試験は以下の2科目に分かれており、科目合格制度があります。
- Part1:Financial Planning, Performance and analytics (財務計画、業績管理と分析)
- Part2:Strategic Financial Management (戦略的財務管理)
受験には4年制大学卒業の学位が必要です。(学部不問)
USCPAと違って独占業務はありません。
IFRS検定(国際会計基準検定)試験
難易度:★★~★★★★
合格率 |
---|
50~80% |
IFRS検定(国際会計基準検定)は、ICAEW (イングランド・ウェールズ勅許会計士協会)が主催する国際資格です。
IFRSは『Intermational Financial Reporting Standards Certificate』の略称です。

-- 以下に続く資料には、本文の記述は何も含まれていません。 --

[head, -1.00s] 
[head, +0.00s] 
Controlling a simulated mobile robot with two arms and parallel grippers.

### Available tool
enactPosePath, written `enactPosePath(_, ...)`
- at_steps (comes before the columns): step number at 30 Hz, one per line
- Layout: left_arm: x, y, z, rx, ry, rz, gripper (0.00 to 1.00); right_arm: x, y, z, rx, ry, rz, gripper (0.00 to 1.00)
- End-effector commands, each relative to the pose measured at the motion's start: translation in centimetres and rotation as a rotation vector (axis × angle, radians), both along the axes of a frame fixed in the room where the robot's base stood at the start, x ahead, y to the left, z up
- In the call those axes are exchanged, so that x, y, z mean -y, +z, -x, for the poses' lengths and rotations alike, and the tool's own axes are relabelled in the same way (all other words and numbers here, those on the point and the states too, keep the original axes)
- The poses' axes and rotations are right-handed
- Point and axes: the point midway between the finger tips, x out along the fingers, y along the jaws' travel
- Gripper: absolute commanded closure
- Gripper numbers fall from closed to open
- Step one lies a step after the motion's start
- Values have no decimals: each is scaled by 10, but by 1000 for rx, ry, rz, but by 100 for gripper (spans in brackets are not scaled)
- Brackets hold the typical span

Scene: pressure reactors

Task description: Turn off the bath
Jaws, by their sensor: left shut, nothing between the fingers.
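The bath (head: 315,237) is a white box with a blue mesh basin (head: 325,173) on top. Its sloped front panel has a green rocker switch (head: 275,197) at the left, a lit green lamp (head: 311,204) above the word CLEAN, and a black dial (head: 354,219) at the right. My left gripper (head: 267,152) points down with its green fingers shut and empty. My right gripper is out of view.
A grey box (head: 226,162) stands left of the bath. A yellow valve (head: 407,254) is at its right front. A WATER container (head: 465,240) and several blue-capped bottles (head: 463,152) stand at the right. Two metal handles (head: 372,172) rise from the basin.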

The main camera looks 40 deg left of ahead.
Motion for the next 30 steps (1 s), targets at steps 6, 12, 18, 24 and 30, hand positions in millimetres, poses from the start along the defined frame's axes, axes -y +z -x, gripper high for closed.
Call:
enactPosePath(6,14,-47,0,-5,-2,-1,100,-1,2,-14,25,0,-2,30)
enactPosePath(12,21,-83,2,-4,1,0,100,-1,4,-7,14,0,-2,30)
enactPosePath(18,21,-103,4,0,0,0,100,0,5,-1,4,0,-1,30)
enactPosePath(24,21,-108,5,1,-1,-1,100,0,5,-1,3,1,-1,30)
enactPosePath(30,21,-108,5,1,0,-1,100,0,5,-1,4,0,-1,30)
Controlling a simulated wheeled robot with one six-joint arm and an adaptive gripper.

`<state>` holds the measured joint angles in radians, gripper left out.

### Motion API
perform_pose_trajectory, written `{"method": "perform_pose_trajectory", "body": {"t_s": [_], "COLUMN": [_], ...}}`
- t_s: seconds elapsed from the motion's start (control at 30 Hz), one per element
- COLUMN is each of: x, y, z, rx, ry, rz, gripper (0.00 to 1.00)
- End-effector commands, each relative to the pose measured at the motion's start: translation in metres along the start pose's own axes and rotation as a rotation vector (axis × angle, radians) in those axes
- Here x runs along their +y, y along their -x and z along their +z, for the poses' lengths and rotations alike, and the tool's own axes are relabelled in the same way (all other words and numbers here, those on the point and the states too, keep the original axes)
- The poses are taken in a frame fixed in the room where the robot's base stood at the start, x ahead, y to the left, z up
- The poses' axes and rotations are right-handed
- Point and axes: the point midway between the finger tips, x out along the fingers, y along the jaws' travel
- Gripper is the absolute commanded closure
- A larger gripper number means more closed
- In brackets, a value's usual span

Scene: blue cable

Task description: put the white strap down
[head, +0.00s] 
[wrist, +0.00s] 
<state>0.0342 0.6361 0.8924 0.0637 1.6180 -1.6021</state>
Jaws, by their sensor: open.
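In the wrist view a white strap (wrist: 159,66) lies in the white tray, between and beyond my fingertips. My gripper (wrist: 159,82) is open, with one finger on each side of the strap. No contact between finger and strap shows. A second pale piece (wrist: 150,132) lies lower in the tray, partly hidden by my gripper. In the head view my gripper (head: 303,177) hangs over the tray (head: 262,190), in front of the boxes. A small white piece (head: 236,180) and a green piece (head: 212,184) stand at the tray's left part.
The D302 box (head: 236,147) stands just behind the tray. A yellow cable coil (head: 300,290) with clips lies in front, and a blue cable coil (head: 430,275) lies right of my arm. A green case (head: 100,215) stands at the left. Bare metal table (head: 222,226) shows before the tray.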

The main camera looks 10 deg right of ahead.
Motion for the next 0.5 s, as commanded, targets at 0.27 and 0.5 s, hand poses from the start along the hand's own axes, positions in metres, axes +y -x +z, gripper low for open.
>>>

IFRS検定は国際会計基準に関する知識を測るための試験で、英語で財務諸表を作成する力が求められます。
試験内容は多岐にわたります。
IFRS検定(国際会計基準検定)試験の出題内容
- 財務報告に関する概念フレームワーク
- IAS1:財務諸表の表示
- IAS2:棚卸資産
- IAS7:キャッシュ・フロー計算書
- IAS8:会計方針、会計上の見積の変更及び誤謬
- IAS10:後発事象
- IAS12:法人所得税
- IAS16:有形固定資産
- IAS19:従業員給付
- IAS20:政府補助金の会計処理及び政府援助の開示
- IAS21:外国為替レート変動の影響
- IAS23:借入コスト
- IAS24:関連当事者についての開示
- IAS26:退職給付制度の会計及び報告
- IAS27:個別財務諸表
- IAS28:関連会社及び共同支配企業に対する投資
- IAS29:超インフレ経済下における財務報告
- IAS32:金融商品
- IAS33:1株当たり利益
- IAS34:期中財務報告
- IAS36:資産の減損
- IAS37:引当金、偶発負債及び偶発資産
- IAS38:無形資産
- IAS40:投資不動産
- IAS41:農業
- IFRS1:国際財務報告基準の初度適用
- IFRS2:株式に基づく報酬
- IFRS3:企業結合
- IFRS4:保険契約
- IFRS5:売却目的で保有する非流動資産及び非継続事業
- IFRS6:鉱物資源の探査及び評価
- IFRS7:金融商品
- IFRS8:事業セグメント
- IFRS9:金融商品
- IFRS10:連結財務諸表
- IFRS11:共同支配の取決め
- IFRS12:他の企業への関与の開示
- IFRS13:公正価値測定
- IFRS15:顧客との契約から生じる収益
- IFRS16:リース
IFRS検定は、国際的なビジネスに携わる上では非常に重要な能力です。
上場企業や海外企業と取引のある会社で働く経理職の人にとっては、必須のスキルと言えます。
CFP®資格
難易度:★★★~★★★★
金融資産運用設計 | 不動産運用設計 | ライフプランニング・リタイアメントプランニング | リスクと保険 | タックスプランニング | 相続・事業承継設計 |
---|---|---|---|---|---|
31.4% | 38.5% | 36.8% | 36.2% | 36.7% | 38.4% |
CFP®は、日本FP(ファイナンシャル・プランナーズ)協会が主催する民間資格です。
CFP®は『Certified Financial Planner』の略称です。
世界で認められた共通水準のファイナンシャル・プランニングを提案する能力が問われる試験です。
試験は以下の6課目。
6課目すべての課目に合格しなければなりませんが、1課目ずつの受験および合格が認められています。
- 金融資産運用設計
- 不動産運用設計
- ライフプランニング・リタイアメントプランニング
- リスクと保険
- タックスプランニング
- 相続・事業承継設計
受験には協会が認定するAFP認定者であることが必要です。
CIA®(公認内部監査人)
難易度:★★★★~★★★★★
合格率 |
---|
10~15% |
CIA®(公認内部監査人)は、日本内部監査協会(IIA-Japan)が主催する国際資格です。
CIA®は『Certified International Auditor』の略称です。
CIA®は、不正の摘発や未然防止の他にも、経営陣に対する業務効率化の提案といったコンサルタント的な役割も担っています。
- Part1:内部監査に不可欠な要素
- Part2:内部監査の実務
- Part3:内部監査のためのビジネス知識
受験には実務経験や学歴の受験資格を満たす必要があります。
無料説明会はこちら>>アビタスのCIAコース
おわりに
東京商工会議所が主催するBATIC(国際会計検定)®は、2022年11月28日で終了しました。
この検定は日商簿記検定の英語版で、英語と簿記を同時に学べることから、日商簿記2級取得者のさらなるキャリアアップ試験として位置づけられていました。
2023年現在でも、『BATIC保有者歓迎』という求人が数件見られます。
過去に取得した人も、英語で会計を扱える能力は今後ますます重要になると思われます。
ただ、自分が頑張って勉強した検定がなくなるのは、結構ショックですよね…。